[Exercise details]:
All of the material below is to be restated word for word, apart from the pictures.

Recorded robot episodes

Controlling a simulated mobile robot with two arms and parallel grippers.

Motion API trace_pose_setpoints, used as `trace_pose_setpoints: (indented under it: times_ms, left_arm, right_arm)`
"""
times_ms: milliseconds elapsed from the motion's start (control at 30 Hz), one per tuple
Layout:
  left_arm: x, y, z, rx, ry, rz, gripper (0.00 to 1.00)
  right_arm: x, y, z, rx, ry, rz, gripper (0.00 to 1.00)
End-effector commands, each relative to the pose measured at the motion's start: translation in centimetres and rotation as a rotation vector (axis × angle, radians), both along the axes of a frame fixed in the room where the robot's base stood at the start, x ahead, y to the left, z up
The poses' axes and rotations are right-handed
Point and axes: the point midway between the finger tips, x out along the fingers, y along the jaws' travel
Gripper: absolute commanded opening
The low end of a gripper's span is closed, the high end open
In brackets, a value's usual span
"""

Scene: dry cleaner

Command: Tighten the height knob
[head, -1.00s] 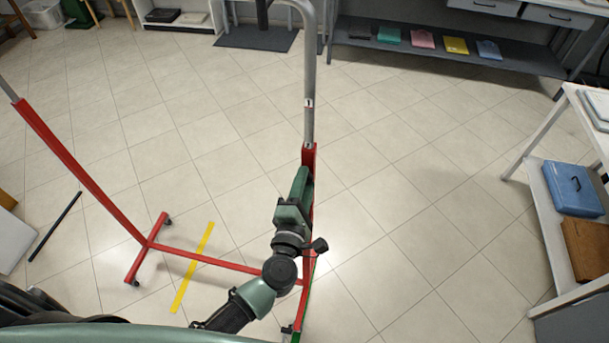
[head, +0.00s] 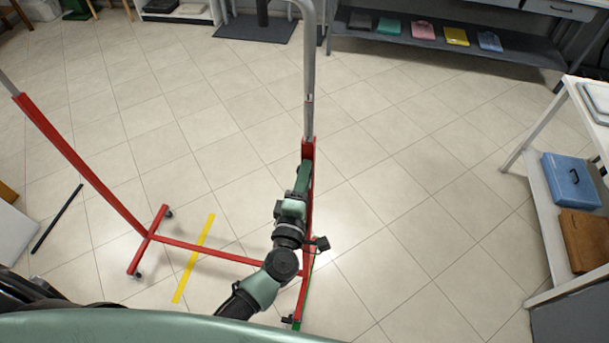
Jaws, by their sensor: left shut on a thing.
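A garment rack stands in front of me, with red lower posts and base and grey upper tubes. Its right post (head: 309,148) has a red sleeve, and a grey tube (head: 309,80) rises out of its top. My left gripper (head: 304,168) is at this post, a little below the sleeve's top, and is shut on something there. The height knob itself is hidden behind the gripper; the grip's place on the post fits the knob. My right gripper is not in view.
The rack's left post (head: 80,165) and low crossbar (head: 215,252) stand over the tiled floor. Yellow tape (head: 194,258) lies by the crossbar. A white shelf table (head: 541,215) at right holds a blue case (head: 571,183). The floor between is clear.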

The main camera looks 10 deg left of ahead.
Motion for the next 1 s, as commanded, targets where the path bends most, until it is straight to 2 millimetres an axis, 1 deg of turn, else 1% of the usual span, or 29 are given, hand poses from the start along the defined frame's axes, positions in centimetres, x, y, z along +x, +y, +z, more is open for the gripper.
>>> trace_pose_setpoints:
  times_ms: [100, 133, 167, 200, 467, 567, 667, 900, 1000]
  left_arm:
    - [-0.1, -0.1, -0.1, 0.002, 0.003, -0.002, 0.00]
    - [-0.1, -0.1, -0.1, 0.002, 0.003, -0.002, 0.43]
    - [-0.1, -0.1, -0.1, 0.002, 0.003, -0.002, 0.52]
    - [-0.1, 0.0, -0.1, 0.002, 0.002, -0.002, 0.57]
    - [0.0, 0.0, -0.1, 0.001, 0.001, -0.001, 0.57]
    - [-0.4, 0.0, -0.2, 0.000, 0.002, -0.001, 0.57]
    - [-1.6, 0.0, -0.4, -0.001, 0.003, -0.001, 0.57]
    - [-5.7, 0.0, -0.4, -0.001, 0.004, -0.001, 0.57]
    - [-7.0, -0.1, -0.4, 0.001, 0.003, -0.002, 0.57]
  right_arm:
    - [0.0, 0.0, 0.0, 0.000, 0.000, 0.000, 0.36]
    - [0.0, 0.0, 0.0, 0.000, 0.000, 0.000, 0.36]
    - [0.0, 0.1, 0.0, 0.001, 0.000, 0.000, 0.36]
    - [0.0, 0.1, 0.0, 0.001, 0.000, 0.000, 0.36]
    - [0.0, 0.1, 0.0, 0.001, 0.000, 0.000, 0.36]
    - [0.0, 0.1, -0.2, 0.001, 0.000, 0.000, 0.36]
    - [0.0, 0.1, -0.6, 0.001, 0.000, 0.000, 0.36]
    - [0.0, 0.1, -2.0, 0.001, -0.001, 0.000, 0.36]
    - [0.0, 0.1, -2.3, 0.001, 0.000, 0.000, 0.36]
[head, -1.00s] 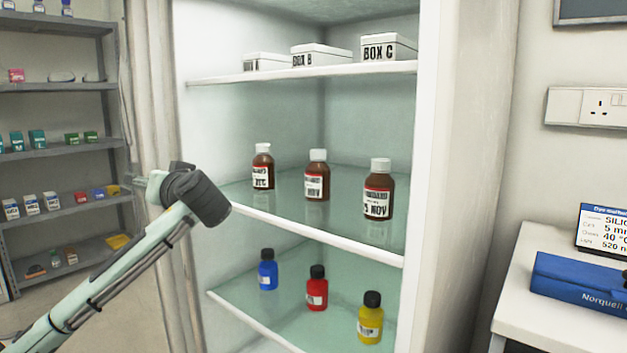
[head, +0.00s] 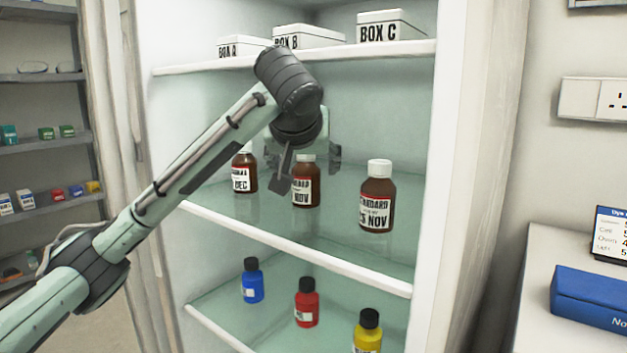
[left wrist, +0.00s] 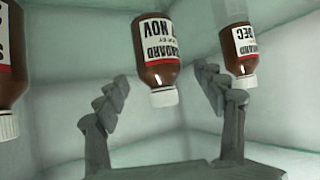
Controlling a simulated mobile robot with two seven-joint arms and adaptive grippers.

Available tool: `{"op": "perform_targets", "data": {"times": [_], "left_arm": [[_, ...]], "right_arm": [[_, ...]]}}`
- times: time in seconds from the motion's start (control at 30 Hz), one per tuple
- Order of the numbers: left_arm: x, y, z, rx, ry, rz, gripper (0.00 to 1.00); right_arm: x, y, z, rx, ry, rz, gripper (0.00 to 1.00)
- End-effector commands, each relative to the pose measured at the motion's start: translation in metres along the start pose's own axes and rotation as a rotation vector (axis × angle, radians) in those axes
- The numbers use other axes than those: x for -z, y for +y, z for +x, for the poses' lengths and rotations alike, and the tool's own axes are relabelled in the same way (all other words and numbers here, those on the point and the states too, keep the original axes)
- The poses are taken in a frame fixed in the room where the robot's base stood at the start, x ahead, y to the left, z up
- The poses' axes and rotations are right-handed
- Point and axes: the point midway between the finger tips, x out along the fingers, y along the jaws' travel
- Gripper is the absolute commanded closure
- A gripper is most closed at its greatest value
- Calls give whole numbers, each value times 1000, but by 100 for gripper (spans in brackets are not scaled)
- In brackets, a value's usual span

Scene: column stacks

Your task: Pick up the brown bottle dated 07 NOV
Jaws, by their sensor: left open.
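Three brown bottles with white caps stand on the middle glass shelf. The middle one (head: 306,190) has a partly covered label ending in NOV. In the left wrist view, which is upside down, this bottle (left wrist: 157,62) reads 07 NOV and appears between the open fingers. My left gripper (head: 308,166) is open and empty in front of its upper part; contact cannot be told. The right bottle (head: 377,200) reads what looks like 5 NOV. My right gripper is not in view.
White boxes A, B and C (head: 390,30) sit on the shelf above. Blue, red (head: 306,306) and yellow bottles stand on the shelf below. The white middle shelf edge (head: 300,250) runs below my gripper. The cabinet's right wall (head: 447,150) is beside the right bottle.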

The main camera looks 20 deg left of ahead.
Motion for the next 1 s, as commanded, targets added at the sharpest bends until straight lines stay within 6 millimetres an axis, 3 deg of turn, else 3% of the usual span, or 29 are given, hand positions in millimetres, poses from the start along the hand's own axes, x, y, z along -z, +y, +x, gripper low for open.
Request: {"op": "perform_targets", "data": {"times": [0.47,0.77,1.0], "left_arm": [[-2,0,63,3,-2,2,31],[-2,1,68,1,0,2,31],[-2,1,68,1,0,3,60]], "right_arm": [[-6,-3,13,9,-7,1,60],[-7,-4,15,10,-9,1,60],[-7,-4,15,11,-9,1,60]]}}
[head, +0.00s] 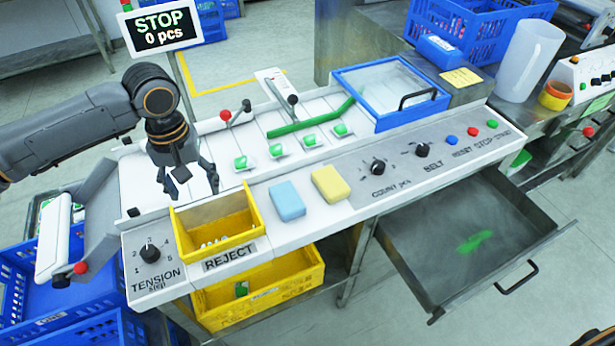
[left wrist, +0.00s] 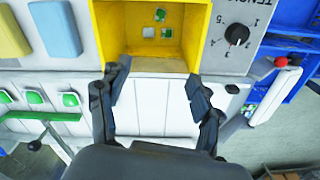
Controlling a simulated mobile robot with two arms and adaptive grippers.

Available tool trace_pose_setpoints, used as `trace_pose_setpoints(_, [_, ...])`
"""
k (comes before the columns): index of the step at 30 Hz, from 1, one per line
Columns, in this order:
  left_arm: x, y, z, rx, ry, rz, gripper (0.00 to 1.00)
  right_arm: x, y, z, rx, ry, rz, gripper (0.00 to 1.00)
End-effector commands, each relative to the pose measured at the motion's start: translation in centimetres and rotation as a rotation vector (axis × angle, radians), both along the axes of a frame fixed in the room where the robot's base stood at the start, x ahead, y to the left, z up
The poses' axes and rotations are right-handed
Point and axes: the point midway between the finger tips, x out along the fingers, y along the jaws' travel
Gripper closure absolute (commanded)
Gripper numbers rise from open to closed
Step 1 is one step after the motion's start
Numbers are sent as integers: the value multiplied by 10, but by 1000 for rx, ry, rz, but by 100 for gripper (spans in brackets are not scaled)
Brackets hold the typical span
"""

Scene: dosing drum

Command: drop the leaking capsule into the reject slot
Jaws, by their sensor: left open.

[Complete response]:
Controlling a simulated mobile robot with two arms and parallel grippers.

Motion API trace_pose_setpoints, used as `trace_pose_setpoints: (indented under it: times_ms, left_arm, right_arm)`
"""
times_ms: milliseconds elapsed from the motion's start (control at 30 Hz), one per tuple
Layout:
  left_arm: x, y, z, rx, ry, rz, gripper (0.00 to 1.00)
  right_arm: x, y, z, rx, ry, rz, gripper (0.00 to 1.00)
End-effector commands, each relative to the pose measured at the motion's start: translation in centimetres and rotation as a rotation vector (axis × angle, radians), both along the axes of a frame fixed in the room where the robot's base stood at the start, x ahead, y to the left, z up
The poses' axes and rotations are right-handed
Point and axes: the point midway between the finger tips, x out along the fingers, y along the jaws' travel
Gripper: absolute commanded opening
The low end of a gripper's span is closed, the high end open
In brackets, a value's usual span
"""

Scene: dry cleaner

Command: Tighten the height knob
[head, -1.00s] 
[head, +0.00s] 
Jaws, by their sensor: left shut on a thing.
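A garment rack stands in front of me, with red lower posts and base and grey upper tubes. Its right post (head: 309,148) has a red sleeve, and a grey tube (head: 309,80) rises out of its top. My left gripper (head: 304,168) is at this post, a little below the sleeve's top, and is shut on something there. The height knob itself is hidden behind the gripper; the grip's place on the post fits the knob. My right gripper is not in view.
The rack's left post (head: 80,165) and low crossbar (head: 215,252) stand over the tiled floor. Yellow tape (head: 194,258) lies by the crossbar. A white shelf table (head: 541,215) at right holds a blue case (head: 571,183). The floor between is clear.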

The main camera looks 10 deg left of ahead.
Motion for the next 1 s, as commanded, targets where the path bends most, until it is straight to 2 millimetres an axis, 1 deg of turn, else 1% of the usual span, or 29 are given, hand poses from the start along the defined frame's axes, positions in centimetres, x, y, z along +x, +y, +z, more is open for the gripper.
>>> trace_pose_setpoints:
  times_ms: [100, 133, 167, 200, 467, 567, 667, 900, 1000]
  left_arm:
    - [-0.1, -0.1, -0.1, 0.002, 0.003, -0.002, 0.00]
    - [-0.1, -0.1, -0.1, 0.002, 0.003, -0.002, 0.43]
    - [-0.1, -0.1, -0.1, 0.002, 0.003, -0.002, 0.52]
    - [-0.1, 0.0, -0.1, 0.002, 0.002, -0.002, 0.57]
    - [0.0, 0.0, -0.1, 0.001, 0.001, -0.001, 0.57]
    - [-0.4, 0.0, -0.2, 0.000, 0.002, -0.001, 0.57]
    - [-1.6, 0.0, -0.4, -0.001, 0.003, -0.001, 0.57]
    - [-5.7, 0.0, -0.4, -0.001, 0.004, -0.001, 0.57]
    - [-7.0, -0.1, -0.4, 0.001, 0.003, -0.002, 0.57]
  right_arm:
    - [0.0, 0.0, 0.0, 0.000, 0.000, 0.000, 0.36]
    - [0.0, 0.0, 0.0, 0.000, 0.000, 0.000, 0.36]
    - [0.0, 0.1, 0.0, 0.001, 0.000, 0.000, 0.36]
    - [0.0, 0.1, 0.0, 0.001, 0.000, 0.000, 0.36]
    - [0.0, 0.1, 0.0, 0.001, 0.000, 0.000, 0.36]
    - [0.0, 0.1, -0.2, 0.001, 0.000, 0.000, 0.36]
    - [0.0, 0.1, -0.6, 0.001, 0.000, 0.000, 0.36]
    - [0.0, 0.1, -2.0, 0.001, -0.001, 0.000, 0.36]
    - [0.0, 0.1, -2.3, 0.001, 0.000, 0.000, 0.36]
[head, -1.00s] 
[head, +0.00s] 
[left wrist, +0.00s] 
Controlling a simulated mobile robot with two seven-joint arms and adaptive grippers.

Available tool: `{"op": "perform_targets", "data": {"times": [_], "left_arm": [[_, ...]], "right_arm": [[_, ...]]}}`
- times: time in seconds from the motion's start (control at 30 Hz), one per tuple
- Order of the numbers: left_arm: x, y, z, rx, ry, rz, gripper (0.00 to 1.00); right_arm: x, y, z, rx, ry, rz, gripper (0.00 to 1.00)
- End-effector commands, each relative to the pose measured at the motion's start: translation in metres along the start pose's own axes and rotation as a rotation vector (axis × angle, radians) in those axes
- The numbers use other axes than those: x for -z, y for +y, z for +x, for the poses' lengths and rotations alike, and the tool's own axes are relabelled in the same way (all other words and numbers here, those on the point and the states too, keep the original axes)
- The poses are taken in a frame fixed in the room where the robot's base stood at the start, x ahead, y to the left, z up
- The poses' axes and rotations are right-handed
- Point and axes: the point midway between the finger tips, x out along the fingers, y along the jaws' travel
- Gripper is the absolute commanded closure
- A gripper is most closed at its greatest value
- Calls give whole numbers, each value times 1000, but by 100 for gripper (spans in brackets are not scaled)
- In brackets, a value's usual span

Scene: column stacks

Your task: Pick up the brown bottle dated 07 NOV
Jaws, by their sensor: left open.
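Three brown bottles with white caps stand on the middle glass shelf. The middle one (head: 306,190) has a partly covered label ending in NOV. In the left wrist view, which is upside down, this bottle (left wrist: 157,62) reads 07 NOV and appears between the open fingers. My left gripper (head: 308,166) is open and empty in front of its upper part; contact cannot be told. The right bottle (head: 377,200) reads what looks like 5 NOV. My right gripper is not in view.
White boxes A, B and C (head: 390,30) sit on the shelf above. Blue, red (head: 306,306) and yellow bottles stand on the shelf below. The white middle shelf edge (head: 300,250) runs below my gripper. The cabinet's right wall (head: 447,150) is beside the right bottle.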

The main camera looks 20 deg left of ahead.
Motion for the next 1 s, as commanded, targets added at the sharpest bends until straight lines stay within 6 millimetres an axis, 3 deg of turn, else 3% of the usual span, or 29 are given, hand positions in millimetres, poses from the start along the hand's own axes, x, y, z along -z, +y, +x, gripper low for open.
Request: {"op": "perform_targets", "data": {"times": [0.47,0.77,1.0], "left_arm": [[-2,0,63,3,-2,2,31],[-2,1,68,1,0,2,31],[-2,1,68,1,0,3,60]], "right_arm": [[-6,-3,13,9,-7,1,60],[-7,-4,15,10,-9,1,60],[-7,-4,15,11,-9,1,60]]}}
[head, +0.00s] 
[left wrist, +0.00s] 
Controlling a simulated mobile robot with two arms and adaptive grippers.

Available tool trace_pose_setpoints, used as `trace_pose_setpoints(_, [_, ...])`
"""
k (comes before the columns): index of the step at 30 Hz, from 1, one per line
Columns, in this order:
  left_arm: x, y, z, rx, ry, rz, gripper (0.00 to 1.00)
  right_arm: x, y, z, rx, ry, rz, gripper (0.00 to 1.00)
End-effector commands, each relative to the pose measured at the motion's start: translation in centimetres and rotation as a rotation vector (axis × angle, radians), both along the axes of a frame fixed in the room where the robot's base stood at the start, x ahead, y to the left, z up
The poses' axes and rotations are right-handed
Point and axes: the point midway between the finger tips, x out along the fingers, y along the jaws' travel
Gripper closure absolute (commanded)
Gripper numbers rise from open to closed
Step 1 is one step after the motion's start
Numbers are sent as integers: the value multiplied by 10, but by 1000 for rx, ry, rz, but by 100 for gripper (spans in brackets are not scaled)
Brackets hold the typical span
"""

Scene: dosing drum

Command: drop the leaking capsule into the reject slot
Jaws, by their sensor: left open.

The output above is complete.